Consider them for an instant, in connection with the extent of our own wide-spread Republic. By what other agency than that of railroads could a Representative Government, like ours, be rendered practicable over so vast a territory? The necessary limits of such a Government were justly defined by one of our earliest and wisest statesmen, to be those within which the Representatives of the People could be brought together with regularity and certainty, as often as needful, to transact the public business.
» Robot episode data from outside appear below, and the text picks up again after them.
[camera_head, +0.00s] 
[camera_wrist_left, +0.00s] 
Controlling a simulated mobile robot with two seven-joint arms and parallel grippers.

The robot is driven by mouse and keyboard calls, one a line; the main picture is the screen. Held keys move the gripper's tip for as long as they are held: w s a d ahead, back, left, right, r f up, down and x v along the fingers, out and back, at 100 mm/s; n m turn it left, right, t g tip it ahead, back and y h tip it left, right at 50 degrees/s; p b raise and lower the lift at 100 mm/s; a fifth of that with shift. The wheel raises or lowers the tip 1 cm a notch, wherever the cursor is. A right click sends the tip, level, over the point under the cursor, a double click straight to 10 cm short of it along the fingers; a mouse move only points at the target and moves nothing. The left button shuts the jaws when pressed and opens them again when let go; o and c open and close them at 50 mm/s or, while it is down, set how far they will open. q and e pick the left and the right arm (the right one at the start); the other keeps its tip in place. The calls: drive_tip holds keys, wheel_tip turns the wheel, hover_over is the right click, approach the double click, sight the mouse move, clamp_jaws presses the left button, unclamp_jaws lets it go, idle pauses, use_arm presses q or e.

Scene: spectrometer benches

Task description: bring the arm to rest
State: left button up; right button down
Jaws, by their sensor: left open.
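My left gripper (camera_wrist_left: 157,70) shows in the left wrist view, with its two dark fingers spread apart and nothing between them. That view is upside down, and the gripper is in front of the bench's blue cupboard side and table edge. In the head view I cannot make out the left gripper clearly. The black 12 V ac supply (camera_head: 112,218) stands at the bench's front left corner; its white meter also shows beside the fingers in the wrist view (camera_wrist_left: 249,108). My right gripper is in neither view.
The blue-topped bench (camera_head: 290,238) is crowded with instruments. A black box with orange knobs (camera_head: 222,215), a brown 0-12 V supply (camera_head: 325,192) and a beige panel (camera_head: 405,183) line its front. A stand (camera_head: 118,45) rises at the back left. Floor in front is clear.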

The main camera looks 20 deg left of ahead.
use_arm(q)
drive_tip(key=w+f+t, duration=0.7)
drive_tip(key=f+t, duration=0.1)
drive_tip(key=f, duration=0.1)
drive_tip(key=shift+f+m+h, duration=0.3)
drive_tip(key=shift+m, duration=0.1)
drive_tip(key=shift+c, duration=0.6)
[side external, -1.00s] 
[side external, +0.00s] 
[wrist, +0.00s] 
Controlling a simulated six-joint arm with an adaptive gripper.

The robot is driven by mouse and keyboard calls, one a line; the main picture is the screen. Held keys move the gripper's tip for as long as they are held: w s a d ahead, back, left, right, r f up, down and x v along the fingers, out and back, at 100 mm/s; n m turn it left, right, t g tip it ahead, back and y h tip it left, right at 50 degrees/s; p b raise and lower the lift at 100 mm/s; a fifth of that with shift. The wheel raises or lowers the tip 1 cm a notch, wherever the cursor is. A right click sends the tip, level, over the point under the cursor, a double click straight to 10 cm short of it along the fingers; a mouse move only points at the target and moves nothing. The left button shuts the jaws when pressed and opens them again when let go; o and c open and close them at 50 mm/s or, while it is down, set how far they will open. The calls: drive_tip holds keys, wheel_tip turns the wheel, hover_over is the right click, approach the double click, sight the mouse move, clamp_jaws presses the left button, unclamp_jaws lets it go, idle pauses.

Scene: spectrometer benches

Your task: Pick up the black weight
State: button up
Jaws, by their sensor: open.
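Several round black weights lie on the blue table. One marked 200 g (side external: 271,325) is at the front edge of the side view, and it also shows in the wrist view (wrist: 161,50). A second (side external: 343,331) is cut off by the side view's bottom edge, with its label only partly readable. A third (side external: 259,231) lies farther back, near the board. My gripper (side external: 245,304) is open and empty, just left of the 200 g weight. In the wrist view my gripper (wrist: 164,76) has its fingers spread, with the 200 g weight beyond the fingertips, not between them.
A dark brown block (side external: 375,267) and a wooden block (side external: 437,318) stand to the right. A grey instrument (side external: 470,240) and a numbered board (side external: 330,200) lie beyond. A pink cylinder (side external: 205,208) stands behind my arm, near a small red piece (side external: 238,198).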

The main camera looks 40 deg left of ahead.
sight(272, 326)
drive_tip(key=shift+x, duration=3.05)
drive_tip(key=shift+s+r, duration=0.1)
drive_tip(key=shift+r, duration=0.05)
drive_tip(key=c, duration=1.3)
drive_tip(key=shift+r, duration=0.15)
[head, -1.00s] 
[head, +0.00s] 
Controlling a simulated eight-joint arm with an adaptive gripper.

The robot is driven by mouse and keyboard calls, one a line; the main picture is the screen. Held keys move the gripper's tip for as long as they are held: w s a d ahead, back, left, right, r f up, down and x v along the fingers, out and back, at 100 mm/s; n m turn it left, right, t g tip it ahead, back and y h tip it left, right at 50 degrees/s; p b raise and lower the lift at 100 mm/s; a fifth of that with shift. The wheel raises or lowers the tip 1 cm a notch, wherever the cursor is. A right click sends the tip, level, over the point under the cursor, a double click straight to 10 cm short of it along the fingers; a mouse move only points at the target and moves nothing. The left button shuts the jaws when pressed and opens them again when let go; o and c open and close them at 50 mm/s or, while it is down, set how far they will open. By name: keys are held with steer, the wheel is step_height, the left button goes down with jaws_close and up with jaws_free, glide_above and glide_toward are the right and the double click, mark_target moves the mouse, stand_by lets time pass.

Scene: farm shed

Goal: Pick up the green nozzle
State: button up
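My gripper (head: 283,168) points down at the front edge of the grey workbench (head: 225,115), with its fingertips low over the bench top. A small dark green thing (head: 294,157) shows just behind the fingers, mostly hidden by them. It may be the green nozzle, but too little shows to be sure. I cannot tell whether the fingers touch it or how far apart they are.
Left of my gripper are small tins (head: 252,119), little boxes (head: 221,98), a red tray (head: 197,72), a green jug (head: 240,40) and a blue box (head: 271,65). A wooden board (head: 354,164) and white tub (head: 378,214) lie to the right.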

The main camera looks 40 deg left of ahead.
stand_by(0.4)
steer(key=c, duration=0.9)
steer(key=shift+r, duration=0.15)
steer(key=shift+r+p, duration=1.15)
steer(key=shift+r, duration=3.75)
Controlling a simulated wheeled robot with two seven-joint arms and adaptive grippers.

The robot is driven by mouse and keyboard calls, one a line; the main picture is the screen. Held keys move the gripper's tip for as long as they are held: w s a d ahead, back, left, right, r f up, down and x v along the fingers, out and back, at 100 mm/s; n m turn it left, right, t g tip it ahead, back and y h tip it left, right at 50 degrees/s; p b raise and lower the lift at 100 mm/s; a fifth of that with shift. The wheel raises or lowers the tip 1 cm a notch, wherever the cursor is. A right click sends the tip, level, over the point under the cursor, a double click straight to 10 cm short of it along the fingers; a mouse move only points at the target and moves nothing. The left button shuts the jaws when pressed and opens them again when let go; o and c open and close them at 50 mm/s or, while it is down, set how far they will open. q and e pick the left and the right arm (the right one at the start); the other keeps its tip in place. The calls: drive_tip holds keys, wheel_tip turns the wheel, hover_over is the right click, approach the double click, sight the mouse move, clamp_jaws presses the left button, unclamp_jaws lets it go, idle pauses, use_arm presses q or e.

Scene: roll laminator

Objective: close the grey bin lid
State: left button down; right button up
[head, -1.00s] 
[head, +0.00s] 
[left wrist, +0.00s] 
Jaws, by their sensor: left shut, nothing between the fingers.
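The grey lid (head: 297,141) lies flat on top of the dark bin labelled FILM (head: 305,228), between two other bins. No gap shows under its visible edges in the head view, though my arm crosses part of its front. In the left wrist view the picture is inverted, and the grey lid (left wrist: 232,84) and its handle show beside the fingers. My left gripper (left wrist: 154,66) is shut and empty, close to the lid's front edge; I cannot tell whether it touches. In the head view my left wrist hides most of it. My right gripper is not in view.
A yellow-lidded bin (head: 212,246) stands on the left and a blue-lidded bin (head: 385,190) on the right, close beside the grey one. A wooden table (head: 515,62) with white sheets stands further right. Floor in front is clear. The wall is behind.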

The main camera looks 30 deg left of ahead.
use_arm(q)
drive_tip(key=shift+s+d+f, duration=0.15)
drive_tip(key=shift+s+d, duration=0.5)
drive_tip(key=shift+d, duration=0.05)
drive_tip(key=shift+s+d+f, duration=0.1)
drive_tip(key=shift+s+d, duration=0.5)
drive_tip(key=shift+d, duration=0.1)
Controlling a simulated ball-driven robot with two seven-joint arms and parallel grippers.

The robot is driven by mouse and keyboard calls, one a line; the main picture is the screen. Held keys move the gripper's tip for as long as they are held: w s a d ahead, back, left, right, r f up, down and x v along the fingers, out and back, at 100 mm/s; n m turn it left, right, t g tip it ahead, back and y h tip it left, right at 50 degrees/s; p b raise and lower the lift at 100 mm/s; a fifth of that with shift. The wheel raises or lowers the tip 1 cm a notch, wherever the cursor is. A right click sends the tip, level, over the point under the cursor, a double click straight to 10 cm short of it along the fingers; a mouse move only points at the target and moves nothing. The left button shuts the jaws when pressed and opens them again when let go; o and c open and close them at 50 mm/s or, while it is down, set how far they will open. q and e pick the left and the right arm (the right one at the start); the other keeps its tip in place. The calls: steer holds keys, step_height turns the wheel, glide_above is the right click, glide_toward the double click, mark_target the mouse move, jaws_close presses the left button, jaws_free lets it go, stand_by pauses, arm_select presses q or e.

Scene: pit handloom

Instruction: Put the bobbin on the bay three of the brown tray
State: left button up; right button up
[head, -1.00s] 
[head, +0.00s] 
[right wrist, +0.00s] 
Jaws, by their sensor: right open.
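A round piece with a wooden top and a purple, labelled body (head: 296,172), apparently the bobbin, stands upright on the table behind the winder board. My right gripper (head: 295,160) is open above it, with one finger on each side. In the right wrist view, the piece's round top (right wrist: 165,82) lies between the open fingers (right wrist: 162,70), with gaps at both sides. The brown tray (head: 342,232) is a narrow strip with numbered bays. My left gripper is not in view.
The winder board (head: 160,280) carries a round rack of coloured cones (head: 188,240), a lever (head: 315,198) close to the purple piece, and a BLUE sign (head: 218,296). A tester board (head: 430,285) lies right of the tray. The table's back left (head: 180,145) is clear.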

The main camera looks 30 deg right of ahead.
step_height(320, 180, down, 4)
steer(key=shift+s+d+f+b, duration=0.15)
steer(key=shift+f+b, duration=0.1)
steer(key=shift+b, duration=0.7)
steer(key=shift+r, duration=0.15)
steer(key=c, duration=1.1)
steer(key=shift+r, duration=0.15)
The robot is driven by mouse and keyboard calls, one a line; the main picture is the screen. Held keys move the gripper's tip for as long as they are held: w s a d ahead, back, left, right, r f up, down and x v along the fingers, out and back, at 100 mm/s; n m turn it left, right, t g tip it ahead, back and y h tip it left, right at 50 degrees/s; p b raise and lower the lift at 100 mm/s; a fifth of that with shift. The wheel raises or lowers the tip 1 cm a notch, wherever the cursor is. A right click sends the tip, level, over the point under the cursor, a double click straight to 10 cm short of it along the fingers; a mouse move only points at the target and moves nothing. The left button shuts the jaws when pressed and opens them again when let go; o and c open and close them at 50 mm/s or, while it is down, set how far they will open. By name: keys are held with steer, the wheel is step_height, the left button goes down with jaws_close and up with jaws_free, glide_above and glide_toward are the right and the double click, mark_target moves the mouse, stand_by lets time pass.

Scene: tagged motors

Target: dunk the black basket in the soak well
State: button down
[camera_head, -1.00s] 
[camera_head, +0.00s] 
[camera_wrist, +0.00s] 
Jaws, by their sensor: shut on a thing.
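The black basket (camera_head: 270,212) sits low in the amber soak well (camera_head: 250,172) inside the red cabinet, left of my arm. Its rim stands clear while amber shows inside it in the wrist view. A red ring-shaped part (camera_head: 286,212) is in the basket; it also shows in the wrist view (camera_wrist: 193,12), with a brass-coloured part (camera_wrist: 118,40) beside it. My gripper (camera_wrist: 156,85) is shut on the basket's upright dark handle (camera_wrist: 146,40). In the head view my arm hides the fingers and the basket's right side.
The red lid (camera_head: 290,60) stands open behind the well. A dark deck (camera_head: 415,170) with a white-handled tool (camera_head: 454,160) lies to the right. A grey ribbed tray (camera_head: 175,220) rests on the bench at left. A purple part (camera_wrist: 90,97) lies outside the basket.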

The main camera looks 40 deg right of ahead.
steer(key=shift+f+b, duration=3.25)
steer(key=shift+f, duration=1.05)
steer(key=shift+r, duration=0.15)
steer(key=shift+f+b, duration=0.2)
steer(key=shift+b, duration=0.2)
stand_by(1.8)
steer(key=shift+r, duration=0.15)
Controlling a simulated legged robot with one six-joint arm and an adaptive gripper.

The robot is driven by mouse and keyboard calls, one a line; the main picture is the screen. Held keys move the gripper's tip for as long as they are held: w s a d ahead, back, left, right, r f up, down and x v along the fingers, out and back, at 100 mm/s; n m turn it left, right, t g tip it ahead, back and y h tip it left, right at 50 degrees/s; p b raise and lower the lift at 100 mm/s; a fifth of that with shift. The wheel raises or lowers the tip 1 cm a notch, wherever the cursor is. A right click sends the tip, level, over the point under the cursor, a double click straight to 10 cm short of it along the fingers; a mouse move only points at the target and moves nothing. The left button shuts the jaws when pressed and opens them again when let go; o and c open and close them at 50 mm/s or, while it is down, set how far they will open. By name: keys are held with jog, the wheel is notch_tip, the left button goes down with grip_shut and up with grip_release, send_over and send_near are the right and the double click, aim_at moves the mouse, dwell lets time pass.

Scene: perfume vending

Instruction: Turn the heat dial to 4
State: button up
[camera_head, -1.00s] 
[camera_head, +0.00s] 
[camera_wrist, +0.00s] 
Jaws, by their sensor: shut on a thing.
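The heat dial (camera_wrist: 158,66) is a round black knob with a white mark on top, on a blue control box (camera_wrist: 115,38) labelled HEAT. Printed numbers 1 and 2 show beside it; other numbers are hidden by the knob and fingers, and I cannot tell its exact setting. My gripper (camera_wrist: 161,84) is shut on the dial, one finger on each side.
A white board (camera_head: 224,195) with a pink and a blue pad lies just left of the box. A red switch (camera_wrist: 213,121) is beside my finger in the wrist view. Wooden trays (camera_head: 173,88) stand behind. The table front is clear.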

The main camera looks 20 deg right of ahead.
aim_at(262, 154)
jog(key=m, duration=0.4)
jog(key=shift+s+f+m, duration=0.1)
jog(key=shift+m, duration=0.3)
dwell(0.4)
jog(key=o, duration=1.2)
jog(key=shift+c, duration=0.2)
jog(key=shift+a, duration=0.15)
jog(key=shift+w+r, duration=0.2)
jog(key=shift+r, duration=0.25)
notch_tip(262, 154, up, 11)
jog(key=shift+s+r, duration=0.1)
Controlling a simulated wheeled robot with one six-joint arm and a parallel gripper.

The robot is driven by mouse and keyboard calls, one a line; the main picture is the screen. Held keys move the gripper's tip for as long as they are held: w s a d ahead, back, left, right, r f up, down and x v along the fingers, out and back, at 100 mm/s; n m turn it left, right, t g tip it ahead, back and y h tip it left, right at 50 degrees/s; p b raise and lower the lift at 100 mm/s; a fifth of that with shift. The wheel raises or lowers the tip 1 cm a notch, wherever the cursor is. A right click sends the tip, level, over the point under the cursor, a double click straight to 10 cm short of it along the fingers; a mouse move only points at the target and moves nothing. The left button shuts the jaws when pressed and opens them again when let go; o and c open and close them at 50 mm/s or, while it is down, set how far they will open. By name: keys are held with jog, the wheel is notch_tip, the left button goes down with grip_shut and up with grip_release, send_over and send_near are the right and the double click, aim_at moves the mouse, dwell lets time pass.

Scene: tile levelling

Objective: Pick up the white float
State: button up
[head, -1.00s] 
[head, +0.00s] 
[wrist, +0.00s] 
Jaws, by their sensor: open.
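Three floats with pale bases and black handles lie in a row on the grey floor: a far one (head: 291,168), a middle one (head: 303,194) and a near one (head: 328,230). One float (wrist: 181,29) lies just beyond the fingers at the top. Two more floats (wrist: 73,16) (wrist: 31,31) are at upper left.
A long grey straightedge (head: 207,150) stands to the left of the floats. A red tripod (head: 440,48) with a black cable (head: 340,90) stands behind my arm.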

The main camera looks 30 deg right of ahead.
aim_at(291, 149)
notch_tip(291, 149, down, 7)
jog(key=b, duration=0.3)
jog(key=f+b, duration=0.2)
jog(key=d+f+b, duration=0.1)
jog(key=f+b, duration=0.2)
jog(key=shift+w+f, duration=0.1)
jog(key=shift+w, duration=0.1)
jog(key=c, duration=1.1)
And by which, do you think, Sir, of the old-fashioned modes of transportation or travel- the stage-coach, the pack-saddle, or the long wagon, or by which, even, of those queer conveyances which his Excellency, the Governor-General of Canada,* tells us he once shared with my friend, Governor Paine, - could Delegates from California or Utah, or even from some of our less recent and less remote acquisitions, be brought to our sessions of Congress at Washington, and carried back at stated intervals to consult the wishes of their constituents, within any reasonable or reliable time?

Mr. Mayor, in view of this and many other considerations, to which I may not take up further time by alluding, and which, indeed, are too familiar to require any allusion, I feel that it is no exaggeration to say that our Railroad system is an essential part of our Representative system; and that it has exerted an influence, second in importance to no other that can be named, ma

*The Earl of Elgin, whose admirable speech on this occasion will be forgotten by no one who heard it.